A total of 361,000 voters, representing 9.4 percent of their local electoral rolls, cast their ballots to elect 22 candidates in 15 electoral districts in Sunday’s primaries. In this South American country of 28.7 million, 17.5 million people over 18 are eligible to vote.
The other candidate selected for Machado’s district is former police chief Iván Simonovis, one of nine police officials convicted and now serving time for their part in the short-lived Apr. 11, 2002 coup that deposed Chávez for two days.
Several of the nine, who are regarded as political prisoners by the MUD, were nominated in the opposition primaries as candidates in electable districts. If they win congressional seats in September, they must be released under the rules of parliamentary immunity.

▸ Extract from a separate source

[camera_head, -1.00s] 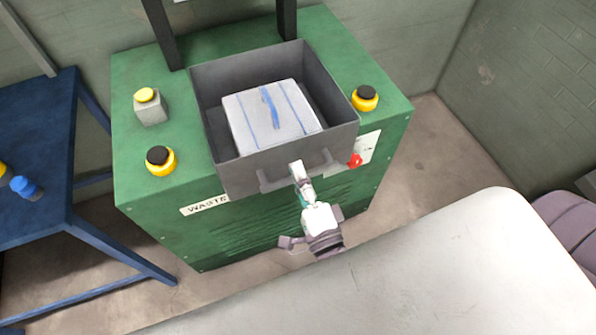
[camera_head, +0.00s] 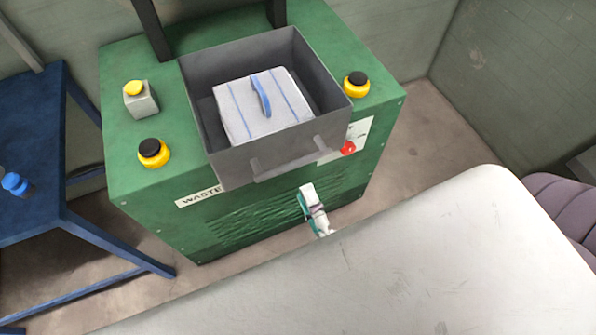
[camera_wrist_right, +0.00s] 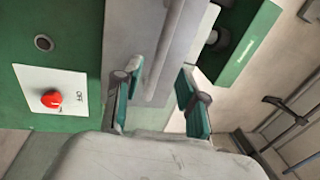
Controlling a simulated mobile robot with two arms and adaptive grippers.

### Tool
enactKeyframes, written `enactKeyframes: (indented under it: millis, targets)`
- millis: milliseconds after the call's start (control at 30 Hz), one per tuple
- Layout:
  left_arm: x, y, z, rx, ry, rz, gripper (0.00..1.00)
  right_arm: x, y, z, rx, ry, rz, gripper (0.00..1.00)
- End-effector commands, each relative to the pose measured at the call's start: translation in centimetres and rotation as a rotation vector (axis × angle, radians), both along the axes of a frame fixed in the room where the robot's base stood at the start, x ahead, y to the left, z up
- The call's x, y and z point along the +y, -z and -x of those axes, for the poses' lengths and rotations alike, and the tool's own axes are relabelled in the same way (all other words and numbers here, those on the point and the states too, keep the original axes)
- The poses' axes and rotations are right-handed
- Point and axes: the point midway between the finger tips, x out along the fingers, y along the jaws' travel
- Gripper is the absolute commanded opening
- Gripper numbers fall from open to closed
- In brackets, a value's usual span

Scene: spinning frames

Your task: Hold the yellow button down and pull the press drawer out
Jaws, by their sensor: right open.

Manuel Rosales, who ran against Chávez in the 2006 presidential elections and is now in political asylum in Peru, was nominated as a parliamentary candidate in a district in the northwestern city of Maracaibo. Rosales is the head of A New Era, a party that is strong in the oil-rich northwest of the country.
The opposition garnered 43 percent of the vote in the 2008 regional elections, compared to 52 percent for the PSUV. If these results were to be repeated in September, the complicated electoral system, which allocates seats to the winners in electoral districts and to state lists of candidates by proportional representation, would give the government a comfortable majority of perhaps two-thirds.
But “the president’s approval ratings have declined, although not dramatically, and he is increasingly being blamed for the country’s problems,” said León. In his view, however, “Chávez is weakening, but no contender is gaining strength.”